LE DEVELOPPEMENT DES ACTES ANTISEMITES EN FRANCE
Dans son rapport annuel pour 2002, la Commission nationale consultative des droits de l’homme constate une augmentation des actes antisémites. Elle dénombre ainsi 193 actes de violence et 713 menaces et intimida-tions à caractère antisémite sur un total respectif de 313 et 992. Ce qui signifie que la grande majorité des actes de racisme commis et dénoncés ont un caractère antisémite.
Le gouvernement a fermement réagi à cette évolution inacceptable.
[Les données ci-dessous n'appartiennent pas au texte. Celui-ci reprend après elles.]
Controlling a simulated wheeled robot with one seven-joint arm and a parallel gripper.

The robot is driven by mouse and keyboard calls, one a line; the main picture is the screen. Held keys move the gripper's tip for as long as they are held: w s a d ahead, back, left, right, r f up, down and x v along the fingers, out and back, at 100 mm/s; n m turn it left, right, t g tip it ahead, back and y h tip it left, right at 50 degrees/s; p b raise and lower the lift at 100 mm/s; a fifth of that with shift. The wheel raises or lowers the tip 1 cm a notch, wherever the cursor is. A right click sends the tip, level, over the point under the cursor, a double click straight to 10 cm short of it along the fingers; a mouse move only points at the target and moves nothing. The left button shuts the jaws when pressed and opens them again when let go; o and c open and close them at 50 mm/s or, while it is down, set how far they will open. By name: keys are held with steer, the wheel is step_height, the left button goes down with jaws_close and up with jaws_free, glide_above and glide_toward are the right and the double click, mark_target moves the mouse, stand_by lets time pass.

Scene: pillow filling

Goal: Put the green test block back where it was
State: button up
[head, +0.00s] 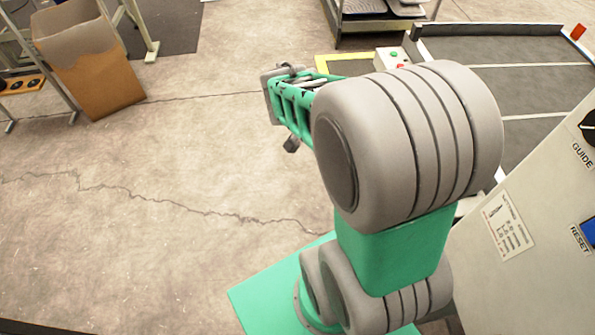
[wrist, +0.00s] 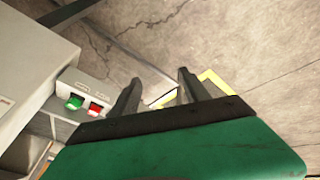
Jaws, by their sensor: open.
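I cannot make out the green test block in either view. My gripper (wrist: 159,77) shows in the wrist view with its two dark fingers spread apart and nothing between them. Beyond the fingers lies concrete floor with part of a yellow outline (wrist: 214,77). In the head view my arm reaches away from me, and its bulky joint hides what lies behind it; I cannot clearly see the fingers there.
A small box with green and red buttons (head: 391,57) stands beside a dark, white-lined surface (head: 530,75). A labelled cabinet (head: 530,225) is close on the right. A cardboard box (head: 90,60) stands far left.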

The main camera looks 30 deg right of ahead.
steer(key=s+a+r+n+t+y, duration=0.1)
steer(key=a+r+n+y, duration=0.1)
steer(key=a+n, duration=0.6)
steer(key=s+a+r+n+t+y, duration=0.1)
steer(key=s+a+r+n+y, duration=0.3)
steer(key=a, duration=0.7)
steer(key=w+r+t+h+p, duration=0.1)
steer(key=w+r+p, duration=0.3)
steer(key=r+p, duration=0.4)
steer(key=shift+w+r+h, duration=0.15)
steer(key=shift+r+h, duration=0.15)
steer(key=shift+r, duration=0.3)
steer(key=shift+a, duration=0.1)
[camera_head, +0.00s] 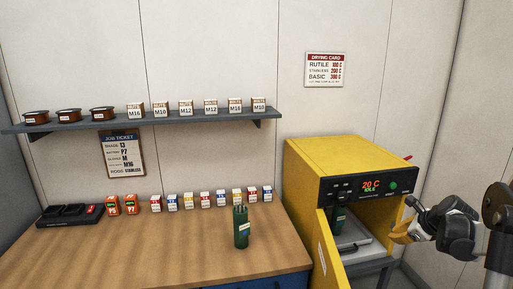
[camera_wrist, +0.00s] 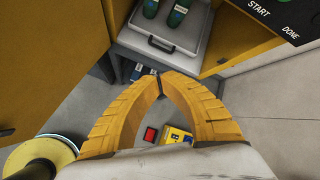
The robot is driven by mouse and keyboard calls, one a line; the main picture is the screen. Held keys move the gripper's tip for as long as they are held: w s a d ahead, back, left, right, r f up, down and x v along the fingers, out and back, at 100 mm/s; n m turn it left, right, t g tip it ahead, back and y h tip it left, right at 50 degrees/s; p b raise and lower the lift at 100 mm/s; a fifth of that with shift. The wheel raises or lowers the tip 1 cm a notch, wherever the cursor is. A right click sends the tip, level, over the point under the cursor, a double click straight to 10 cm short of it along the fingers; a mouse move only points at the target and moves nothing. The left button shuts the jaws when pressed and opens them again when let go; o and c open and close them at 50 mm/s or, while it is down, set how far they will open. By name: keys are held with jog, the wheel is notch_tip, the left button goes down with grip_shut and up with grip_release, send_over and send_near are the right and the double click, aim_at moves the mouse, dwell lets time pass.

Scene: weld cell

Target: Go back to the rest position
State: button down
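My gripper (camera_head: 402,236) is at the right of the head view, in front of the yellow oven's right side. In the wrist view its ridged orange fingers (camera_wrist: 161,76) arch together and meet at the tips, with nothing held between them. The oven (camera_head: 318,160) has its door (camera_head: 330,255) open, and its display reads 20 C, idle. Inside, green rod canisters stand on the grey tray (camera_wrist: 160,42); one canister (camera_wrist: 178,14) shows beside another (camera_wrist: 150,8) in the wrist view.
Another green canister (camera_head: 241,228) stands on the wooden bench (camera_head: 180,255). Several small boxes, a black charger (camera_head: 68,215) and two orange packs line its back. A red thing (camera_wrist: 150,134) and a yellow one (camera_wrist: 175,134) show below my fingers.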

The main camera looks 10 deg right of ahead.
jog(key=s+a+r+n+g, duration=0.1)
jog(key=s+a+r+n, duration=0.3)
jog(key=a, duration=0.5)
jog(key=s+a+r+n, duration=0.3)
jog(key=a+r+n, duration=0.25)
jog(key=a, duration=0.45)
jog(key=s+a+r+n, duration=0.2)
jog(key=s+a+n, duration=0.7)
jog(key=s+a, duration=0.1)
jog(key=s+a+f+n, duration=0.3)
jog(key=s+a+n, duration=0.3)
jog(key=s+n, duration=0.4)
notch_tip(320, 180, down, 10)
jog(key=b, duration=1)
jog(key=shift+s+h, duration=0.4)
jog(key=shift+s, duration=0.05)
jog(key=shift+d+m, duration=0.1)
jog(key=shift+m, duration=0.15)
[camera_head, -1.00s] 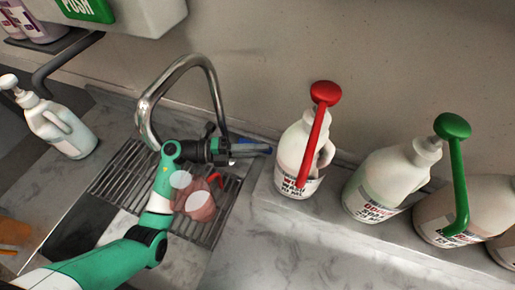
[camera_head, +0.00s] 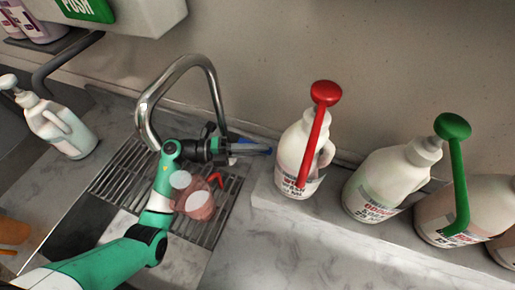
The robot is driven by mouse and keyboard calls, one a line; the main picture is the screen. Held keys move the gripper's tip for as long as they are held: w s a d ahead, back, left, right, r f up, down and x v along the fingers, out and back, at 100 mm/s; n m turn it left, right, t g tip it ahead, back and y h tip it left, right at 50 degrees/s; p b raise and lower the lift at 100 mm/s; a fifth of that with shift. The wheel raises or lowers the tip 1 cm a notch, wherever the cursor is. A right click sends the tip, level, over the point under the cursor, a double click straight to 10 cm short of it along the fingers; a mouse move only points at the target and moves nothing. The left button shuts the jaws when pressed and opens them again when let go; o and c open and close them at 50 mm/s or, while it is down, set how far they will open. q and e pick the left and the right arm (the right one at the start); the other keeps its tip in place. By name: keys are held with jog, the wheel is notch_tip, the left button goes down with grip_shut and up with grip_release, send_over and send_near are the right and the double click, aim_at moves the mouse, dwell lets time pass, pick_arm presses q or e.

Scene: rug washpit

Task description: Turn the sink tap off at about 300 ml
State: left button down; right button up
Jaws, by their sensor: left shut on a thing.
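The chrome gooseneck tap (camera_head: 180,69) arches over the sink grate (camera_head: 119,180). My left gripper (camera_head: 258,148) lies beside the tap's base, shut on the blue tap lever (camera_head: 244,140), which is mostly hidden by the fingers. A translucent reddish jug (camera_head: 197,207) with a red handle stands on the grate below the tap, partly covered by my left arm. Its water level and any stream from the spout cannot be made out. My right gripper is not in view.
A white bottle with a red pump (camera_head: 297,150) and one with a green pump (camera_head: 385,183) stand on the ledge right of the tap. A white pump bottle (camera_head: 62,126) stands at left. The counter at front right is clear.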

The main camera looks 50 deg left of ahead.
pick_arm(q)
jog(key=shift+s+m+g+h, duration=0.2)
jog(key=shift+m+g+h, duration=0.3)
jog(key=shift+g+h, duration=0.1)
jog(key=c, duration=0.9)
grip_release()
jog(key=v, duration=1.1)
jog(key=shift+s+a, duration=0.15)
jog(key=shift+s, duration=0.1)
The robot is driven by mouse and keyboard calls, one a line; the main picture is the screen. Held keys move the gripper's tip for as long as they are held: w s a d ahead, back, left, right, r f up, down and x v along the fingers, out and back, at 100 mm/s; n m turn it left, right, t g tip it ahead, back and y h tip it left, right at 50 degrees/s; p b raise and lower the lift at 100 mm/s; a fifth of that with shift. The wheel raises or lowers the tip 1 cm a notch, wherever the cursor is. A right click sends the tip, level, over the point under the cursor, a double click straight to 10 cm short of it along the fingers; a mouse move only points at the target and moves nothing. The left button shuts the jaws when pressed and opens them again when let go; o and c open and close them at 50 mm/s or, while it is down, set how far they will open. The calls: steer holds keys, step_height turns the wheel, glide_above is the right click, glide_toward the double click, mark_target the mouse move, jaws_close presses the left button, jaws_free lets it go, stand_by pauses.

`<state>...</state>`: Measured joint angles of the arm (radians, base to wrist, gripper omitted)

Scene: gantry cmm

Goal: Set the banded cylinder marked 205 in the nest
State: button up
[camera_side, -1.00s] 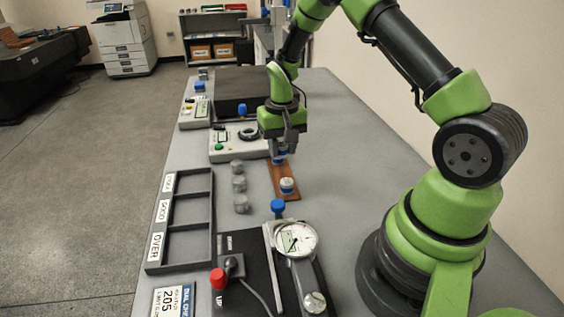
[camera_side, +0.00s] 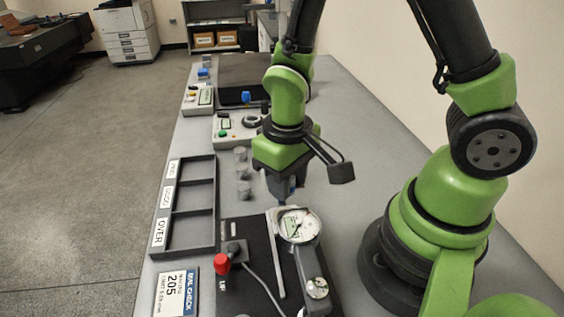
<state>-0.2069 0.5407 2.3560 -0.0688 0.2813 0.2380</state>
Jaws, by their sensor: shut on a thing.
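My gripper (camera_side: 284,196) points down just behind the dial gauge (camera_side: 299,225) and is shut on a thing mostly hidden between its fingers. A small blue patch (camera_side: 292,186) shows at the fingers; I cannot tell whether it belongs to the held thing or to something behind. The 205 mark on a cylinder is not readable. A card (camera_side: 176,293) reading 205 lies at the front left. The wooden board that held blue-banded cylinders is hidden behind my gripper. I cannot make out the nest clearly.
A black three-compartment tray (camera_side: 212,200) with label strips stands left. Grey cylinders (camera_side: 242,172) stand right of it. A control box (camera_side: 228,137) stands behind. My arm fills the right.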

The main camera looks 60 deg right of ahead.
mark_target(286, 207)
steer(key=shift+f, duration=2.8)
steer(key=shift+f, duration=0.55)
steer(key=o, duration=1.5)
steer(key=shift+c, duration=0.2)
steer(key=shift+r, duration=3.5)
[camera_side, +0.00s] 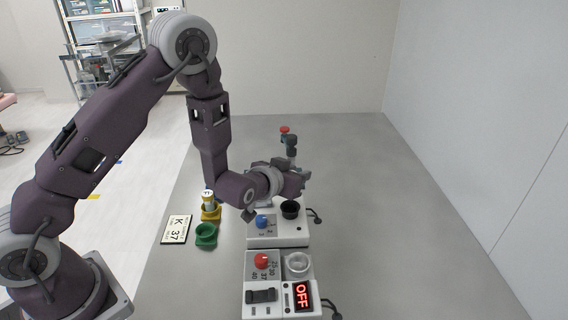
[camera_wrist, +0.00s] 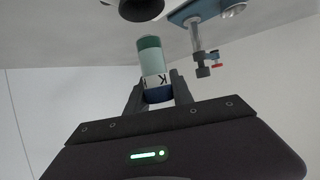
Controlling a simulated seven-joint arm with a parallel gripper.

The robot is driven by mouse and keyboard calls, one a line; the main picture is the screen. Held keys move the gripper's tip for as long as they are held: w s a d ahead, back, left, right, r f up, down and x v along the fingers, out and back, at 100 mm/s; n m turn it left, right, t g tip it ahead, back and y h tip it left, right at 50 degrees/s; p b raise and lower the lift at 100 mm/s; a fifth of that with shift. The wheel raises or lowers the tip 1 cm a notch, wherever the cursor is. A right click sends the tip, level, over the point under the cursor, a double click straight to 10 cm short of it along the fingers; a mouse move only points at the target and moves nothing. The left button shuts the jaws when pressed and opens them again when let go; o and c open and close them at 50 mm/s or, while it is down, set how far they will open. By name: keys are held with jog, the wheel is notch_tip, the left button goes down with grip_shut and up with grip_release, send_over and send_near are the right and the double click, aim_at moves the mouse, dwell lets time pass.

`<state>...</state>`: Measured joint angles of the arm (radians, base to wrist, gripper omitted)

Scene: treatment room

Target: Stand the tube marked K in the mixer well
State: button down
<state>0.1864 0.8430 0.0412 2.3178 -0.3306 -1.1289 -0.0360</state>
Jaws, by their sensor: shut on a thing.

Le ministre de l’Enseignement scolaire, Xavier Darcos, déclarait ainsi il y a peu que "tout acte de communauta-risme, de racisme, d’antisémitisme ou de xénophobie sera combattu avec fermeté". Par ailleurs, dix mesures ont été annoncées qui ont pour but de prévenir la "montée des affrontements communautaires" . Ces mesures doivent être maintenant mises en oeuvre.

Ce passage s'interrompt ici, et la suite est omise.